La costruzione del Villaggio Operaio fu deliberata il 26 giugno 1938 con uno stanziamento di lire 2.800.000, previo un contributo di un milione di lire da parte del Ministero della Cultura Popolare. La superficie del comprensorio era di 47 mila mq di cui 11 coperti e forniva 1.500 posti letto. La costruzione del villaggio fu affidata alla ditta del cav. Elia Federici il 30-6-38, il collaudo delle strutture avvenne il 26-1-1940; successivamente il 4 maggio dello stesso anno fu deliberata la costruzione di una chiesa per la cura delle anime degli operai. 

Naturalmente la guerra annullò l'Esposizione Universale, i lavori pertanto vennero interrotti, cosicchè quando nel dopoguerra si delineò l'esodo massiccio delle popolazioni italiane dall'Istria, Fiume e Zara, circa 300-350 mila persone, Roma si trovò già bello e pronto, previa una piccola ristrutturazione, un Campo Profughi moderno e razionale. 

Per poter dare un'idea di come fosse realmente il "Villaggio" sarebbe cosa opportuna avere la possibilità di riprodurre almeno alcune delle otto fotografie del complesso originale che si trovano negli archivi dell'Ufficio Piano Regolatore: comunque, il complesso era formato da lunghi e bassi padiglioni al cui interno correva il corridoio su cui davano le porte delle camerate degli operai, in seguito riadattate per accogliervi le famiglie dei profughi. 

I vari padiglioni erano tra loro raccordati da una lunga tettoia in muratura sorretta da colonne, la pensilina, si affacciavano su ambo i lati della via principale, l'alberato viale Oscar Sinigaglia, terminante ora in una piazzetta e che allora portava alla vecchia chiesa. 

Negli edifici una volta adibiti ad uffici e ad altri usi comuni dell'ex villaggio operaio trovarano posto alcuni negozi: tra cui la pescheria del sig. Miligi, il negozio d'alimentari della signora Evelina Zaccai, il negozio di frutta e verdura dei fratelli Zoia, il negozio di alimentari e la macelleria dei fratelli Vatta; dietro questi negozi vi era inoltre un campo scoperto per la pallacanestro e sul lato opposto vi era il Bar Zara che pur avendo cambiato più volte i gestore continua a richiamarsi alla città dalmata. 

Come già detto, l'ingresso al "Villaggio" era monumentale visto che su delle alte colonne quadrate in mattone scorreva un lungo frontonee sul lato destro, dentro il villaggio, spiccava una torre.Nell'insieme il complesso degli edifici, con la chiesa, i padiglioni muniti di pensilina, il viale alberato, al mezzo del quale vi era una fontana sormontata da una capra metallica simbolo dell'Istria, dava l'idea di un ordinato falansterio in cui la lingua franca era il veneto. 

Un altro edificio storico del Villaggio Giuliano era la Casa della Bambina, collegio per le bambine giuliano-dalmate, sorto grazie alla generosità di Oscar Sinigaglia, uno dei principali artefici della rinascita dell'industria italiana dell'acciaio.
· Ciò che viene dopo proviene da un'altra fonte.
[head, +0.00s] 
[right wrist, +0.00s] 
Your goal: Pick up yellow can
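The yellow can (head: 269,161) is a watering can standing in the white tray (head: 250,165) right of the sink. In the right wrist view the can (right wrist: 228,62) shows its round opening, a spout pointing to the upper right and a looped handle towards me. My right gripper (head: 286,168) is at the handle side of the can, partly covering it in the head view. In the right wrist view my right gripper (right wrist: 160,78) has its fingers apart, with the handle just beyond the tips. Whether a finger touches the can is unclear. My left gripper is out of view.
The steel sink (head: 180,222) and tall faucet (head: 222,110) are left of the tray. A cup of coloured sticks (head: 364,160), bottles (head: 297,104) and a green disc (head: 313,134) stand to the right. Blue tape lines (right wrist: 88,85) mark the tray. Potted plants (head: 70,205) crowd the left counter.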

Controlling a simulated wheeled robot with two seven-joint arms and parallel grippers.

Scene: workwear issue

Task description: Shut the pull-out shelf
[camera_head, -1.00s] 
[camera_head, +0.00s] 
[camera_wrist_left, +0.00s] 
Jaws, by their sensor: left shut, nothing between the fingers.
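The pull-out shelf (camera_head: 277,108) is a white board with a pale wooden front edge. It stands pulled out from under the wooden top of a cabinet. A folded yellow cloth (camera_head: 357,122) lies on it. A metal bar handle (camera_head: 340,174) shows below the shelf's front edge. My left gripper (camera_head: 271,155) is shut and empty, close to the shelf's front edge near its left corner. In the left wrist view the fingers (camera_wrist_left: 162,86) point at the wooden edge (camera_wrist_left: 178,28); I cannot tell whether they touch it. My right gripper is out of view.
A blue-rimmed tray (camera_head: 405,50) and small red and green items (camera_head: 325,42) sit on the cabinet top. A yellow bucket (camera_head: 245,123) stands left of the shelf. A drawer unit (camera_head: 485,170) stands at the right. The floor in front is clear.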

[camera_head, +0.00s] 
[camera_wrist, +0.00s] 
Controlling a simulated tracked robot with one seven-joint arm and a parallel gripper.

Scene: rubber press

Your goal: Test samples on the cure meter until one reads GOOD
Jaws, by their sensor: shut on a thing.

Ora il vasto edificio arancione, che costeggia la via Laurentina, è adibito quale sede USL e come Centro Anziani. 

La parabola della funzione d'uso di tale edificio, da Casa della Bambina a Centro Anziani, inquadra perfettamente la situazione degli abitanti del Villaggio: una volta composto soprattutto da torme di bambini ed ora tranquillo quartiere abitato prevalentemente da anziani profughi. 

Queste notizie sono tratte dalla mia memoria, dato che dal febbraio del 1957, avevo da poco compiuto i sei anni, sono stato uno dei suoi abitanti, ed ora sono uno dei pochi bambini d'allora che è rimasto tenacemente ad abitare in ciò che rimane del Villaggio Giuliano. 

La cosiddetta zona-EUR, ora così densamente popolata, allora era costituita prevalentemente da quattro nuclei abitativi ben distinti tra loro: l'EUR di marmo, il Villaggio Giuliano, la Cecchignola e le Galere; tutto all'intorno vi erano i canneti, le marane, le pinete in cui si andava a fare le scampagnate per la Pasquetta, e la campagna romana su cui pascolavono le pecore, rarissime le auto. Tutto ciò forniva uno stupendo scenario per i nostri giochi di ragazzi: alla sera i genitori andavano al Bar Zara, per vedere l'unica TV allora disponibile, mentre noi giocavamo all'aperto sino a notte fonda. 

Tutto questo mondo ora è sparito: i padiglioni sono stati abbattuti, così come la vecchia chiesa, la fontana ed il monumentale portale d'ingresso. Ancora adesso però, camminando nel quartiere si può sentire risuonare la tipica calata veneta ed a Pasqua l'odore delle focacce istriane (pinze), anche se la popolazione oramai non è più costituita unicamente da giuliano-dalmati: al suo interno hanno trovato successivamente ricetto anche molti italiani provenienti dalle nostre ex colonie africane (Etiopia-Somalia-Eritrea-Libia) e dalla Tunisia. 

Qui finisce il mio breve escursus, i limiti imposti dal giornale sono tiranni, spero di poter in seguito aver spazio per raccontare più distesamente la sua piccola storia.